● REQUIREMENTS
Exactly reproduce each record listed below.

● THE INPUT

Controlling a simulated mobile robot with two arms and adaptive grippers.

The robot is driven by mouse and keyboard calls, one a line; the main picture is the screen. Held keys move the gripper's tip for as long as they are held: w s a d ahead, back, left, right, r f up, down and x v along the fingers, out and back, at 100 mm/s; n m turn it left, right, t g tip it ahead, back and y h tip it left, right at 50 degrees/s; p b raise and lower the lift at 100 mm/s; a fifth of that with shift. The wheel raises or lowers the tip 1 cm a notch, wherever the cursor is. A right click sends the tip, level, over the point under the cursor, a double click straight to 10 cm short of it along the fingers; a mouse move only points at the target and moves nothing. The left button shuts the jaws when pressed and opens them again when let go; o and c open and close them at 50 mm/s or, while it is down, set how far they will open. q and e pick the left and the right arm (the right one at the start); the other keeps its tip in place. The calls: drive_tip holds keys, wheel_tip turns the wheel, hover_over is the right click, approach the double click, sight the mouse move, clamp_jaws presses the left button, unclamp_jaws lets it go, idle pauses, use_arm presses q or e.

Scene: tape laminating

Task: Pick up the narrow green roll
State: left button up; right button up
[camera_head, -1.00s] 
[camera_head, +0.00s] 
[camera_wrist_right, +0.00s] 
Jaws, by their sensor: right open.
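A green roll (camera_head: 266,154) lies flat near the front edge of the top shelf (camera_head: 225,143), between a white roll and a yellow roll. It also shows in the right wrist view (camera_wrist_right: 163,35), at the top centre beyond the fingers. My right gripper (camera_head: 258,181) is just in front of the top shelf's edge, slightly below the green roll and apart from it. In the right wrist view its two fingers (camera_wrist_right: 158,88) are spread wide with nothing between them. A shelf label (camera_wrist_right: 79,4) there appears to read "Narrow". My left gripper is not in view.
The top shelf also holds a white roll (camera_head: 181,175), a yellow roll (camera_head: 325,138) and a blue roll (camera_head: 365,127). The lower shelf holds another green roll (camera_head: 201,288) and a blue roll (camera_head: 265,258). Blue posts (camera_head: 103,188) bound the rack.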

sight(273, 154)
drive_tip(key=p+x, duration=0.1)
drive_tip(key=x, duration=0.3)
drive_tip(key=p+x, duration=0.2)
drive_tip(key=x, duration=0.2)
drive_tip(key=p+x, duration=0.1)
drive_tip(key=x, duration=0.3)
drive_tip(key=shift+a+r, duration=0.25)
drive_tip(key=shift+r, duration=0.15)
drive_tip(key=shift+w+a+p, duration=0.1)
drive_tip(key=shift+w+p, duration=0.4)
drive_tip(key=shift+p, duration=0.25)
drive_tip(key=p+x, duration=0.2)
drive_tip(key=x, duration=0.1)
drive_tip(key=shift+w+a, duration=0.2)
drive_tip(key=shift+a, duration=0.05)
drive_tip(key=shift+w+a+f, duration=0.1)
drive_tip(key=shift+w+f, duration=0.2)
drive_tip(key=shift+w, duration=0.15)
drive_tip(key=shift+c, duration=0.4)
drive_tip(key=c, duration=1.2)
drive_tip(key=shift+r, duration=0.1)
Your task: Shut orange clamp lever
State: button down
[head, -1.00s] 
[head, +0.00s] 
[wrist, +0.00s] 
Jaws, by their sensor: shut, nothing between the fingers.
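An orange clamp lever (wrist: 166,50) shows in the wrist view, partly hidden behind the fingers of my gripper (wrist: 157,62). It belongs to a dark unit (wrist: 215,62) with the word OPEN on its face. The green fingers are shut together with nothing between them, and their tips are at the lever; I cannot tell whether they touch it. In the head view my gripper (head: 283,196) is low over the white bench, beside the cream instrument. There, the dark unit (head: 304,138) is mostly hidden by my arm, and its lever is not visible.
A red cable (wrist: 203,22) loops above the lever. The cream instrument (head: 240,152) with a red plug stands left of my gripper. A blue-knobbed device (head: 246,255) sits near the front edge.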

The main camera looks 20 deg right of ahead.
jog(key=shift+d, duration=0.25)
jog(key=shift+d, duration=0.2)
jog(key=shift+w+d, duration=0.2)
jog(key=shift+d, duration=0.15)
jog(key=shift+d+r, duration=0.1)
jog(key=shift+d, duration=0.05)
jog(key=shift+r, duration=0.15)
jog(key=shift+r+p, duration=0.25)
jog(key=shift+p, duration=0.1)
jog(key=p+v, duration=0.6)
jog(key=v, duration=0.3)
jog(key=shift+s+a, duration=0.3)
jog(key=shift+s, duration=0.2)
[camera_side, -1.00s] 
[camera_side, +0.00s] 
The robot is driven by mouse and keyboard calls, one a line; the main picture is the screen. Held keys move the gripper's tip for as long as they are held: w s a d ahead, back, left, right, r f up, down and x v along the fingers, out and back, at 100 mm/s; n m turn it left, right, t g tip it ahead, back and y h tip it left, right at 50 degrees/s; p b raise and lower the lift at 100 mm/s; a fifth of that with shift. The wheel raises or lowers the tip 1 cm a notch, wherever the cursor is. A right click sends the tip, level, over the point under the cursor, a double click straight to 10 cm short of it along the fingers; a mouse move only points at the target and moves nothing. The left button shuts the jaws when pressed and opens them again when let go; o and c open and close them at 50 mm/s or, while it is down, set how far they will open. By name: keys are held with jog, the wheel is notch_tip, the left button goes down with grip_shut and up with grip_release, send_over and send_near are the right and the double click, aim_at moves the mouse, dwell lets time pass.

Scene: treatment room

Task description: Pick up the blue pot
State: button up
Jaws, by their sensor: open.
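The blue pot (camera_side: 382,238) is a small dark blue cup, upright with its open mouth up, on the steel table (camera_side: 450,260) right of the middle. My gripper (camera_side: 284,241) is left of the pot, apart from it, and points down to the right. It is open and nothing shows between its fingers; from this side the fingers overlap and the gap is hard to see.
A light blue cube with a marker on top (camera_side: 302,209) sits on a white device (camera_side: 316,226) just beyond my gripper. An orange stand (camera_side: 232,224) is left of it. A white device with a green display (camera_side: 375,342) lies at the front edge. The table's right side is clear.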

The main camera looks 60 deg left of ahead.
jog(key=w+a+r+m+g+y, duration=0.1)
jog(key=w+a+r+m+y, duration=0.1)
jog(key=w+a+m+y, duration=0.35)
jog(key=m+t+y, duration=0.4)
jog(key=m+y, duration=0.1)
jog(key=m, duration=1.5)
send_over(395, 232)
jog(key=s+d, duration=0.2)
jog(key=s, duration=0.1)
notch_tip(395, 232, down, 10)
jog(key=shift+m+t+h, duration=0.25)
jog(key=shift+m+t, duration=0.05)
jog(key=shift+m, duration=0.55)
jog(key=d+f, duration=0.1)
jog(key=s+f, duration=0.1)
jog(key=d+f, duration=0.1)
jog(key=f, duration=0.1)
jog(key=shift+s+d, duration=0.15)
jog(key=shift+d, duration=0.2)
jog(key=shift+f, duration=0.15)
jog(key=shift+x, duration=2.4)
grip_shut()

● SOLUTION FOR THIS TASK
Controlling a simulated mobile robot with two arms and adaptive grippers.

The robot is driven by mouse and keyboard calls, one a line; the main picture is the screen. Held keys move the gripper's tip for as long as they are held: w s a d ahead, back, left, right, r f up, down and x v along the fingers, out and back, at 100 mm/s; n m turn it left, right, t g tip it ahead, back and y h tip it left, right at 50 degrees/s; p b raise and lower the lift at 100 mm/s; a fifth of that with shift. The wheel raises or lowers the tip 1 cm a notch, wherever the cursor is. A right click sends the tip, level, over the point under the cursor, a double click straight to 10 cm short of it along the fingers; a mouse move only points at the target and moves nothing. The left button shuts the jaws when pressed and opens them again when let go; o and c open and close them at 50 mm/s or, while it is down, set how far they will open. q and e pick the left and the right arm (the right one at the start); the other keeps its tip in place. The calls: drive_tip holds keys, wheel_tip turns the wheel, hover_over is the right click, approach the double click, sight the mouse move, clamp_jaws presses the left button, unclamp_jaws lets it go, idle pauses, use_arm presses q or e.

Scene: tape laminating

Task: Pick up the narrow green roll
State: left button up; right button up
[camera_head, -1.00s] 
[camera_head, +0.00s] 
[camera_wrist_right, +0.00s] 
Jaws, by their sensor: right open.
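A green roll (camera_head: 266,154) lies flat near the front edge of the top shelf (camera_head: 225,143), between a white roll and a yellow roll. It also shows in the right wrist view (camera_wrist_right: 163,35), at the top centre beyond the fingers. My right gripper (camera_head: 258,181) is just in front of the top shelf's edge, slightly below the green roll and apart from it. In the right wrist view its two fingers (camera_wrist_right: 158,88) are spread wide with nothing between them. A shelf label (camera_wrist_right: 79,4) there appears to read "Narrow". My left gripper is not in view.
The top shelf also holds a white roll (camera_head: 181,175), a yellow roll (camera_head: 325,138) and a blue roll (camera_head: 365,127). The lower shelf holds another green roll (camera_head: 201,288) and a blue roll (camera_head: 265,258). Blue posts (camera_head: 103,188) bound the rack.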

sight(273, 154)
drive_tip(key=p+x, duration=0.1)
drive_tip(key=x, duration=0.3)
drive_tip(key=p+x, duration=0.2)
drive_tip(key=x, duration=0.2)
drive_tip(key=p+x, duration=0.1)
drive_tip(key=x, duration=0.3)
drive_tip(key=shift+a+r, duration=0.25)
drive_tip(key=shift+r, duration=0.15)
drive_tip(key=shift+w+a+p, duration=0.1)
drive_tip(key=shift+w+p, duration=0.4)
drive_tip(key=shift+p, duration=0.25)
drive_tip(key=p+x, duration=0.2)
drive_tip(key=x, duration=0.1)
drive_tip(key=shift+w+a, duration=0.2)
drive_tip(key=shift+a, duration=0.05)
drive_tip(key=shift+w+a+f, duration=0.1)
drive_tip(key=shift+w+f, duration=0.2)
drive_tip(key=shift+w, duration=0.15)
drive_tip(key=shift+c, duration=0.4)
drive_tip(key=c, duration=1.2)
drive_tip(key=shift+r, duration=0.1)
Your task: Shut orange clamp lever
State: button down
[head, -1.00s] 
[head, +0.00s] 
[wrist, +0.00s] 
Jaws, by their sensor: shut, nothing between the fingers.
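An orange clamp lever (wrist: 166,50) shows in the wrist view, partly hidden behind the fingers of my gripper (wrist: 157,62). It belongs to a dark unit (wrist: 215,62) with the word OPEN on its face. The green fingers are shut together with nothing between them, and their tips are at the lever; I cannot tell whether they touch it. In the head view my gripper (head: 283,196) is low over the white bench, beside the cream instrument. There, the dark unit (head: 304,138) is mostly hidden by my arm, and its lever is not visible.
A red cable (wrist: 203,22) loops above the lever. The cream instrument (head: 240,152) with a red plug stands left of my gripper. A blue-knobbed device (head: 246,255) sits near the front edge.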

The main camera looks 20 deg right of ahead.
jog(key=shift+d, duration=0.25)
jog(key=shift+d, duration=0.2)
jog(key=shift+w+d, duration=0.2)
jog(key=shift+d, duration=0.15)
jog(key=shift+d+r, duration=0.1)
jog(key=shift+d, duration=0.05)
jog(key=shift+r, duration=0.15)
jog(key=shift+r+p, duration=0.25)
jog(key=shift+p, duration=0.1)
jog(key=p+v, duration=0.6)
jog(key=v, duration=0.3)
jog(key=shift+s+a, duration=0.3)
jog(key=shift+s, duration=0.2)
[camera_side, -1.00s] 
[camera_side, +0.00s] 
The robot is driven by mouse and keyboard calls, one a line; the main picture is the screen. Held keys move the gripper's tip for as long as they are held: w s a d ahead, back, left, right, r f up, down and x v along the fingers, out and back, at 100 mm/s; n m turn it left, right, t g tip it ahead, back and y h tip it left, right at 50 degrees/s; p b raise and lower the lift at 100 mm/s; a fifth of that with shift. The wheel raises or lowers the tip 1 cm a notch, wherever the cursor is. A right click sends the tip, level, over the point under the cursor, a double click straight to 10 cm short of it along the fingers; a mouse move only points at the target and moves nothing. The left button shuts the jaws when pressed and opens them again when let go; o and c open and close them at 50 mm/s or, while it is down, set how far they will open. By name: keys are held with jog, the wheel is notch_tip, the left button goes down with grip_shut and up with grip_release, send_over and send_near are the right and the double click, aim_at moves the mouse, dwell lets time pass.

Scene: treatment room

Task description: Pick up the blue pot
State: button up
Jaws, by their sensor: open.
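The blue pot (camera_side: 382,238) is a small dark blue cup, upright with its open mouth up, on the steel table (camera_side: 450,260) right of the middle. My gripper (camera_side: 284,241) is left of the pot, apart from it, and points down to the right. It is open and nothing shows between its fingers; from this side the fingers overlap and the gap is hard to see.
A light blue cube with a marker on top (camera_side: 302,209) sits on a white device (camera_side: 316,226) just beyond my gripper. An orange stand (camera_side: 232,224) is left of it. A white device with a green display (camera_side: 375,342) lies at the front edge. The table's right side is clear.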

The main camera looks 60 deg left of ahead.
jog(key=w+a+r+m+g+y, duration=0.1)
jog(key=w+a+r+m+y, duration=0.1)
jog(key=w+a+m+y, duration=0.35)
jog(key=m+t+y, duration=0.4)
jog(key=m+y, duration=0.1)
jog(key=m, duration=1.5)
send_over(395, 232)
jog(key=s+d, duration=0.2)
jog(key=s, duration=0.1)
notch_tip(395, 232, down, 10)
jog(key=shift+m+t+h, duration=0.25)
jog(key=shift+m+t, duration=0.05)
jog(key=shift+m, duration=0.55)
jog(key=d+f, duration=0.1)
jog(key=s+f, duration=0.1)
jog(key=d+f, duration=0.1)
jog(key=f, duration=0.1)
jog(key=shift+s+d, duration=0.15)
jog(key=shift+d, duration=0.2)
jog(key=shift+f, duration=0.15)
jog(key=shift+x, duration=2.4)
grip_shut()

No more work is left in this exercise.